This is the account of the heavens and of the earth when they were created, at the time when j God made the earth and the heavens.
j2:4 LXX OL. MT adds “LORD”
To someone who hasn't seen the whole pattern of behavior yet, this might look like just a typical text-critical decision and note. Yes, Mitchell does accurately known that the LXX reads only "God" here. Let's say that his "OL" refers to the Old Latin, and grant for the sake of argument that Mitchell is reading this correctly too. So far, things don't look too odd.
But it's worth comparing his notes to those of Biblia Hebraica Quinta. On the side of reading "LORD", BHQ also cites the Vulgate, Syriac, and Targums. Why are these left out of Wayne Mitchell's apparatus?

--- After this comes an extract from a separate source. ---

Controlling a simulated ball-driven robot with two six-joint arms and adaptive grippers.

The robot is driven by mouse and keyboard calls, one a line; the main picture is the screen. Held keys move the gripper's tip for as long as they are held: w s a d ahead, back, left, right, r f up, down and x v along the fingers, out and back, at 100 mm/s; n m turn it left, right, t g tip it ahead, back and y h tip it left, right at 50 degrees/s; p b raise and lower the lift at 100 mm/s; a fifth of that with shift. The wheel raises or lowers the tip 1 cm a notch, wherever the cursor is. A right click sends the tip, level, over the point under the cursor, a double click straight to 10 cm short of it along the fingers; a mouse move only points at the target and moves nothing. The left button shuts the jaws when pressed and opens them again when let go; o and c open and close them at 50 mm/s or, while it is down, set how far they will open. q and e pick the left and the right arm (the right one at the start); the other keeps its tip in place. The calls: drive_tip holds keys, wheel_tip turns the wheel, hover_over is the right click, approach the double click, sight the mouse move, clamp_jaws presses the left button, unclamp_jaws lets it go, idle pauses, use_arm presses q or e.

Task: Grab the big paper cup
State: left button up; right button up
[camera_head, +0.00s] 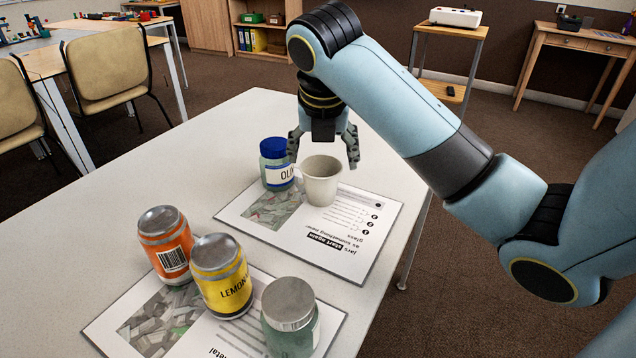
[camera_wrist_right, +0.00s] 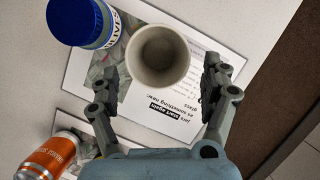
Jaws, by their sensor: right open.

Moving on the next verse, Wayne Mitchell has scoured the available resources for readings that drop YHWH with such thoroughness that he sites "Bo Ms", that is, a single Bohairic manuscript, as one of the witnesses for dropping "LORD". But he only cites the MT on the side of "LORD", leaving out the Vulgate.
The one-sided practice continues through 2:6, 8, 9, 15, 16, 18, 19, 21, and 22. No source is too insignificant to cite if it drops "LORD", no source but the Masoretic Text is ever cited if it contains it. He continues in chapter 3: 1, 8, 9, 13, 14, 21, and 22.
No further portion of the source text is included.